--- start of STORED ROWS ---

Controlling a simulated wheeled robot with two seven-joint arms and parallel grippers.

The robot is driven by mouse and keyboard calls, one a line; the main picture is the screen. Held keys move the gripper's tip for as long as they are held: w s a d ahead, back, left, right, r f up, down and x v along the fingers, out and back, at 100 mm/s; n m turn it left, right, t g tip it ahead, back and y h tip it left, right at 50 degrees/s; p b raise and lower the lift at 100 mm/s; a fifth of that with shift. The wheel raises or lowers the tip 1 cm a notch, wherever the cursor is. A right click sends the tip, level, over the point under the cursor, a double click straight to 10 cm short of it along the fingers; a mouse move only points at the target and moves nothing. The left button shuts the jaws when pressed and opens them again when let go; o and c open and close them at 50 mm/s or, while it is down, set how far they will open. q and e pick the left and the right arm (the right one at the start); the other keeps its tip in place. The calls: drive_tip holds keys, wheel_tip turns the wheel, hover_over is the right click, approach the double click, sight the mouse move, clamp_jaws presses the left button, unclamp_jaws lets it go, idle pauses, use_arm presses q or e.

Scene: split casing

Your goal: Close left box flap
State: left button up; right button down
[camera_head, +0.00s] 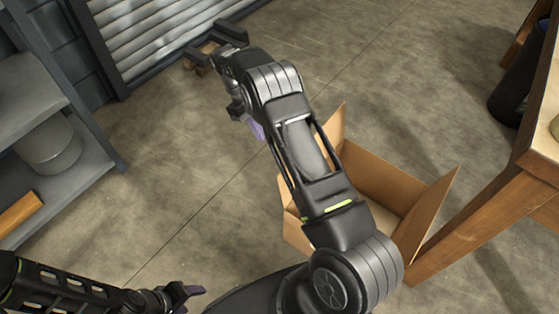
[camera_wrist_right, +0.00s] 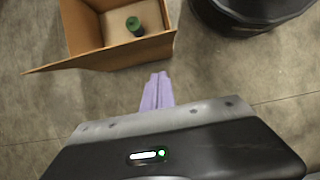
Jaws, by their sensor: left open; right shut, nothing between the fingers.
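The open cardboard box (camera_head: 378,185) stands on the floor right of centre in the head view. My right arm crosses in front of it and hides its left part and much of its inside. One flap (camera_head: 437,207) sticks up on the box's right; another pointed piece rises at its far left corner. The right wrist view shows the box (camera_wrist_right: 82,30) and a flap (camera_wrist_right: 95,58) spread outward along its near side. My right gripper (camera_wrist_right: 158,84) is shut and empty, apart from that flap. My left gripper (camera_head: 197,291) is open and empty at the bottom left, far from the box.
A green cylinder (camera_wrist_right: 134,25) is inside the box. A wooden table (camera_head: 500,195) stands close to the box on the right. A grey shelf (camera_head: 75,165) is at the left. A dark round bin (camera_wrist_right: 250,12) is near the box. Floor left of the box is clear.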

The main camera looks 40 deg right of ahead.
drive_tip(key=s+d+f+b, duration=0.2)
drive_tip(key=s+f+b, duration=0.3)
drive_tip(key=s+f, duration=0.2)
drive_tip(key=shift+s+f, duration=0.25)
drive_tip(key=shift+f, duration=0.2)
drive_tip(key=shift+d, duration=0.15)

--- end of STORED ROWS ---
--- start of STORED ROWS ---

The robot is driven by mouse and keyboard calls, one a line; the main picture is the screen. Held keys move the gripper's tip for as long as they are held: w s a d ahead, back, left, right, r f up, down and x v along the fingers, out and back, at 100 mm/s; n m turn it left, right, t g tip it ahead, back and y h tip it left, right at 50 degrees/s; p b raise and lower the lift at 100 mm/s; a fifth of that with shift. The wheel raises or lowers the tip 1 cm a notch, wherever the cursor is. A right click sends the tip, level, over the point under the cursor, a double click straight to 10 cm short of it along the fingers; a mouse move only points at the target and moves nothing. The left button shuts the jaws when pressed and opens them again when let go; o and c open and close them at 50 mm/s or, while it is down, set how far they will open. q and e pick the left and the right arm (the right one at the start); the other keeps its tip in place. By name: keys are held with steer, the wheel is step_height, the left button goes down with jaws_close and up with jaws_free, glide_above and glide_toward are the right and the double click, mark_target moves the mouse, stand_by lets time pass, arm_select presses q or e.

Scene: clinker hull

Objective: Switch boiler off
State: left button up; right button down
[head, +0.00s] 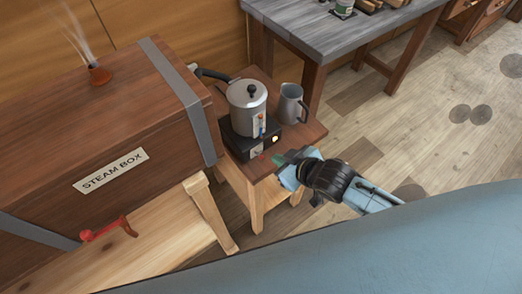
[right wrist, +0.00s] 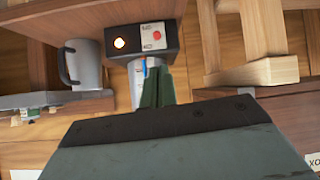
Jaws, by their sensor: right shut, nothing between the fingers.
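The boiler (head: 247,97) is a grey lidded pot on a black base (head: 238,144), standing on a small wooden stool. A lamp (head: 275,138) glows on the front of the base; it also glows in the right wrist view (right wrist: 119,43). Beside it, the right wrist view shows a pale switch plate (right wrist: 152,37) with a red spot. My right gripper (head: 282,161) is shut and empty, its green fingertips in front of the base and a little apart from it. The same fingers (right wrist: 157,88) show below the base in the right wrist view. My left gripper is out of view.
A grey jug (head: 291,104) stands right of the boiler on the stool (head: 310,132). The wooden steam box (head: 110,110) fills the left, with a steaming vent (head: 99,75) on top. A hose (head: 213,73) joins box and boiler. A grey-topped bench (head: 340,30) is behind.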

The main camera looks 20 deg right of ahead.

--- end of STORED ROWS ---
--- start of STORED ROWS ---

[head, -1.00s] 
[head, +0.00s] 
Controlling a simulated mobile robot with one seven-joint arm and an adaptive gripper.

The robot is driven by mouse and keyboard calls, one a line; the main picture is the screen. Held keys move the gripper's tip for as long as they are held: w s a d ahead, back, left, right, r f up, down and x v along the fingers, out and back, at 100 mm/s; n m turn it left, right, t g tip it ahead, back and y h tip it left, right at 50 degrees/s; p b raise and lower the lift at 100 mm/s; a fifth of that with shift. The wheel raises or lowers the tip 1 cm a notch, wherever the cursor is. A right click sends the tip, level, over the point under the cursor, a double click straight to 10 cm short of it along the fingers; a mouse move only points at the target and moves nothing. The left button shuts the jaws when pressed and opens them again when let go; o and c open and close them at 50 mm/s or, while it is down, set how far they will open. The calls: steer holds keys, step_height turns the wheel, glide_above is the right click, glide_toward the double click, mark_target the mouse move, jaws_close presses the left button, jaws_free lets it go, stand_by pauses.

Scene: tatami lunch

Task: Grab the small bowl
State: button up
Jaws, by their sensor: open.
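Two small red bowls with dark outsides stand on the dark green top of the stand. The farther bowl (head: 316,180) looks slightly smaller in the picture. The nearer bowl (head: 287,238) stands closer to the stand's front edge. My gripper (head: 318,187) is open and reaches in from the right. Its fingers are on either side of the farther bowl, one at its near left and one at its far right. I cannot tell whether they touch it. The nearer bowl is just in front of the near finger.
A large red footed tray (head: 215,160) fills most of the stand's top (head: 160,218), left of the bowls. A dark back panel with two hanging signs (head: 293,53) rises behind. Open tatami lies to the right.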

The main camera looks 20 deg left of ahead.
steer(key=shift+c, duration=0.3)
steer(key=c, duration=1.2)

--- end of STORED ROWS ---

## REQUIRED TASK
Leave out the pictures and transcribe exactly the lines from the one containing "Scene: clinker hull" through the one containing "The main camera looks 20 deg right of ahead.".

## COMPLETED EXERCISE
Scene: clinker hull

Objective: Switch boiler off
State: left button up; right button down
[head, +0.00s] 
[right wrist, +0.00s] 
Jaws, by their sensor: right shut, nothing between the fingers.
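The boiler (head: 247,97) is a grey lidded pot on a black base (head: 238,144), standing on a small wooden stool. A lamp (head: 275,138) glows on the front of the base; it also glows in the right wrist view (right wrist: 119,43). Beside it, the right wrist view shows a pale switch plate (right wrist: 152,37) with a red spot. My right gripper (head: 282,161) is shut and empty, its green fingertips in front of the base and a little apart from it. The same fingers (right wrist: 157,88) show below the base in the right wrist view. My left gripper is out of view.
A grey jug (head: 291,104) stands right of the boiler on the stool (head: 310,132). The wooden steam box (head: 110,110) fills the left, with a steaming vent (head: 99,75) on top. A hose (head: 213,73) joins box and boiler. A grey-topped bench (head: 340,30) is behind.

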The main camera looks 20 deg right of ahead.

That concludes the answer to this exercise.